Oui ce qui se passe entre les êtres humains, dans les gestes, dans le quotidien, les rencontres fragiles, silencieuses, parfois déchirantes comme dans cet enlacement dans une vallée chaotique poussiéreuse du Cap vert entre un père chinois et sa fille métissée de cap verdien. Il porte son cadeau, un service à thé précieux, glisse, chute dans la ravine et sa fille inconnue vêtue d’un fourreau chinois or et cramoisi vient à sa rencontre, ils tombent, s’étreignent dans la poussière ocre de l’île qui elle-même n’est pas tout à fait l’Afrique.

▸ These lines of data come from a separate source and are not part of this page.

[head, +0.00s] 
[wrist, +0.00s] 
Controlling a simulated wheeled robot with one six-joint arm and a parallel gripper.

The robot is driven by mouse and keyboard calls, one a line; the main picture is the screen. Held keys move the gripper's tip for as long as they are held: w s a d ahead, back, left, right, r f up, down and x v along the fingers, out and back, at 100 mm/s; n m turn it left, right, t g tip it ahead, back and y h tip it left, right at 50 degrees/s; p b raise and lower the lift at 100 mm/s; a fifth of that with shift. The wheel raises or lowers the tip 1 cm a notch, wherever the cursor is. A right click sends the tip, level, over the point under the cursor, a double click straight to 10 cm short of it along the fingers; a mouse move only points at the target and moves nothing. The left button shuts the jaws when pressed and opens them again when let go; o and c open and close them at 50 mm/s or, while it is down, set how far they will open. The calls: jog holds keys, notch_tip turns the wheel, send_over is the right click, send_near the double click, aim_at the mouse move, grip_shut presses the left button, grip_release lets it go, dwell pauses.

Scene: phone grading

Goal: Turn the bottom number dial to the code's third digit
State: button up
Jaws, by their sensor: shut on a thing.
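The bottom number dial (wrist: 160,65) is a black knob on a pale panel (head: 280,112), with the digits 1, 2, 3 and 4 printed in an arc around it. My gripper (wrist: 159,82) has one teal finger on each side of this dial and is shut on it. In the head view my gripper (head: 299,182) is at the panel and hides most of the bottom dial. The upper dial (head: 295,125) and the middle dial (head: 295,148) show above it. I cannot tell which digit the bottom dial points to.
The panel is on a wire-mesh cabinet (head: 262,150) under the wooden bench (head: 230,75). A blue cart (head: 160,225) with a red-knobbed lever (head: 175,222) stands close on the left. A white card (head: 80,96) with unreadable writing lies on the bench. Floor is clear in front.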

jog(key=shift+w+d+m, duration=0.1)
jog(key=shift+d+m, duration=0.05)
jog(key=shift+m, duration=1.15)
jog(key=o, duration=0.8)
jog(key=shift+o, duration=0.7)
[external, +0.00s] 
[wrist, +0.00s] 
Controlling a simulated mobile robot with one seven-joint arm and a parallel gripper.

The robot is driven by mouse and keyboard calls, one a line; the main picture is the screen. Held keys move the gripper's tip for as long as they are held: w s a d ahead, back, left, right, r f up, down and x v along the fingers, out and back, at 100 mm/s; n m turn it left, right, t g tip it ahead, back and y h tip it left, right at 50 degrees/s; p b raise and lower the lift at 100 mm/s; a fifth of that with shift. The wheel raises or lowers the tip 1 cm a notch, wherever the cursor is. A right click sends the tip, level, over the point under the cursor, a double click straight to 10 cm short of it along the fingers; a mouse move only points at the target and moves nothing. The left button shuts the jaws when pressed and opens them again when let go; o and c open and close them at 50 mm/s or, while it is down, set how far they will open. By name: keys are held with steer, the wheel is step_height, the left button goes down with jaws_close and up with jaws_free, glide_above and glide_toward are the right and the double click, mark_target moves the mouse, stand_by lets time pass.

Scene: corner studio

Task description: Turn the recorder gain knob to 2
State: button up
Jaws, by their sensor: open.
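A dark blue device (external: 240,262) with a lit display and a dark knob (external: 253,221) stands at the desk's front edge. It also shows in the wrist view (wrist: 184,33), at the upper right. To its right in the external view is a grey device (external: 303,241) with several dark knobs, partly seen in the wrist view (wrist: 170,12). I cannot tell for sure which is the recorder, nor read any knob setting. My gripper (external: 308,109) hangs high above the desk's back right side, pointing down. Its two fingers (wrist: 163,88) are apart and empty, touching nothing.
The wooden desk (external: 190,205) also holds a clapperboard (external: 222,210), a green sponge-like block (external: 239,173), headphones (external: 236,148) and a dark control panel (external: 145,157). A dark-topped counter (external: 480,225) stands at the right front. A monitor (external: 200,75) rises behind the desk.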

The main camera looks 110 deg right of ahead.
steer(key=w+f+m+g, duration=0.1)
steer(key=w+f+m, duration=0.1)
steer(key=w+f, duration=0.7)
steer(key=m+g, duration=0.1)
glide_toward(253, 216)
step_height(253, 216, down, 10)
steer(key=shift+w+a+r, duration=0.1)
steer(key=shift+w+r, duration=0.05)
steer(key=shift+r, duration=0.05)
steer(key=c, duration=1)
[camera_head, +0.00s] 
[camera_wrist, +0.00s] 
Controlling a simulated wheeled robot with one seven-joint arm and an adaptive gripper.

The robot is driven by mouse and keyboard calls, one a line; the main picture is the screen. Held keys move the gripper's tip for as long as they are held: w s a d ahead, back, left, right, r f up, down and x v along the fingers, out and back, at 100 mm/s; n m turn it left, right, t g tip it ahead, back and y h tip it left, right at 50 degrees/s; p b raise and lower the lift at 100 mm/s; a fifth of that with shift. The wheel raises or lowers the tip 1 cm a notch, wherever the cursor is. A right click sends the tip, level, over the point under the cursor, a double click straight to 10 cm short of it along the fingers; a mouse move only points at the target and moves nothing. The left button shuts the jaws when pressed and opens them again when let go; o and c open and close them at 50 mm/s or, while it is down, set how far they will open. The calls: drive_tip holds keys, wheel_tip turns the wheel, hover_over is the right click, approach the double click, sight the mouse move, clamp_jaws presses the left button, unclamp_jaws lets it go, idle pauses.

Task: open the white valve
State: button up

Chaque lieu africain, chinois quartier africain dans la ville chinoise est ainsi chargé d’une force et d’une puissance magique. Le Mauritanien, Abderrahmane Sissako est “blindé” comme en pays dogon au Mali, chez les bambaras où les hommes parlent très fort pour que les femmes sachent leur virilité mais la femme chante doucement ce qui est immémorial… L’Africain n’explore pas, il suit les parents, ils ont ceci en commun avec les Chinois, la Chine transporte aussi sa parentèle, le poids d’une histoire d’humiliés, mais il y a le métissage comme un déchirement, la fille que l’on ne connait pas mais à laquelle on pense tous les jours… Tout le monde parle chinois et c’est sous-titré, une caméra qui nous laisse le temps de lire grâce aux plan fixes mais flottent d’autres langages comme l’espagnol du Cap vert. La construction du film n’a rien d’artificiel, se déplacer d’un lieu à l’autre est à la fois un rêve, un voyage et une rencontre dans laquelle l’humanité grandit, et le marchand chinois cherche les mots pour exprimer son raffinement et son intériorité. Il se protège derrière des phrases toutes faites “Donnez-nous la santé le reste nous l’achèterons”, alors que ses gestes, ses pudeurs, sont un mystère insondable dans laquelle chaque relation exige d’infinies précautions comme la cueillette et la cérémonie du thé, l’affect vient en dernier comme un murissement de toutes les sensations, les apprentissages, les rites… Il n’y a pas les mots pour dire ce qui s’esquisse : un moment grandiose pour l’humanité avec des révérences, des danses, des gestes, la conscience d’en être porteur… la maladresse, les faux pas…

Il y a le rite mais aussi tout le petit monde des seconds rôles qui vend des valises, du toc à la manière des mourides traversant les plages françaises avec des étals de produits minables, brillants, oui mais là le marchand avec son étal et son vélo sont chez eux dit Aya à la coiffeuse africaine qui se plaint d’être importunée sans fin par ces marchands ambulants. Nous traversons tous les espaces temps de cette autre mondialisation, celui du toc et celui du sublime l’un jalonnant l’autre…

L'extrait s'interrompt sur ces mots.